SUPPLIED INFORMATION:

⁂

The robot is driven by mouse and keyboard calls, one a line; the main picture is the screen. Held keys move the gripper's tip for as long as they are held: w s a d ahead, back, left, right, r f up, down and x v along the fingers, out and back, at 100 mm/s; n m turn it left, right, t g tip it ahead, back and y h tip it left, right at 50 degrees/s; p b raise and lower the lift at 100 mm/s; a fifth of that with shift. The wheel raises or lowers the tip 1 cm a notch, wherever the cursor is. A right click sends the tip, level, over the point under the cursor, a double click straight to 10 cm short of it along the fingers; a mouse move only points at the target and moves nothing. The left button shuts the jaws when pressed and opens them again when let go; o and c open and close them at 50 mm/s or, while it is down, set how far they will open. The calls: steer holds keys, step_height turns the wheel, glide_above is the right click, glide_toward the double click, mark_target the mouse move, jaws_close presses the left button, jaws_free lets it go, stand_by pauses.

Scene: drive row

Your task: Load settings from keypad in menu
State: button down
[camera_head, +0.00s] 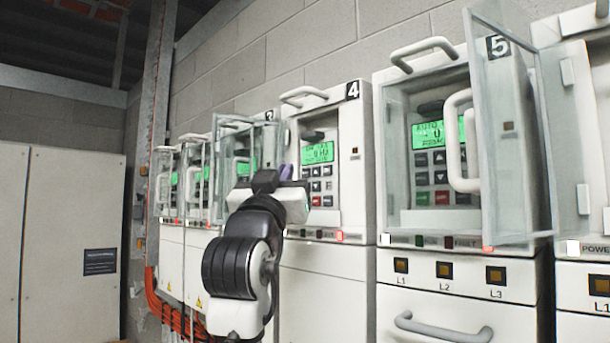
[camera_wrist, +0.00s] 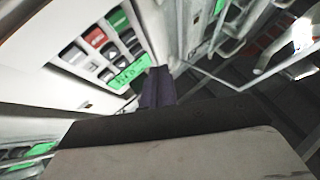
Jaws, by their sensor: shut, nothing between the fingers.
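Drive cabinet 4 (camera_head: 357,130) stands ahead, with a recessed keypad (camera_head: 322,186) of grey, red and green buttons below a lit green display (camera_head: 317,152). No glass cover shows across its keypad. The display text is too small to read surely. My gripper (camera_head: 286,173) is shut and empty, just left of this keypad in the head view. In the wrist view, my dark purple fingertips (camera_wrist: 156,84) are beside a green display (camera_wrist: 131,74) and a row of buttons (camera_wrist: 106,46). I cannot tell whether they touch anything. My arm hides part of the cabinet's left side.
Drive 5 (camera_head: 386,110) stands to the right, its glass door (camera_head: 508,130) swung outward with a white handle. Drive 3 (camera_head: 269,115) and further drives stand to the left. Orange cables (camera_head: 165,308) run low at the left. Pale cabinets (camera_head: 70,220) stand far left.

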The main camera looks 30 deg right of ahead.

⁂

Please copy the lines above, starting at the one that holds "[camera_wrist, +0.00s]" and stopping after the last line, exactly as they appear and minus the pictures.

SOLUTION:
[camera_wrist, +0.00s] 
Jaws, by their sensor: shut, nothing between the fingers.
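Drive cabinet 4 (camera_head: 357,130) stands ahead, with a recessed keypad (camera_head: 322,186) of grey, red and green buttons below a lit green display (camera_head: 317,152). No glass cover shows across its keypad. The display text is too small to read surely. My gripper (camera_head: 286,173) is shut and empty, just left of this keypad in the head view. In the wrist view, my dark purple fingertips (camera_wrist: 156,84) are beside a green display (camera_wrist: 131,74) and a row of buttons (camera_wrist: 106,46). I cannot tell whether they touch anything. My arm hides part of the cabinet's left side.
Drive 5 (camera_head: 386,110) stands to the right, its glass door (camera_head: 508,130) swung outward with a white handle. Drive 3 (camera_head: 269,115) and further drives stand to the left. Orange cables (camera_head: 165,308) run low at the left. Pale cabinets (camera_head: 70,220) stand far left.

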The main camera looks 30 deg right of ahead.

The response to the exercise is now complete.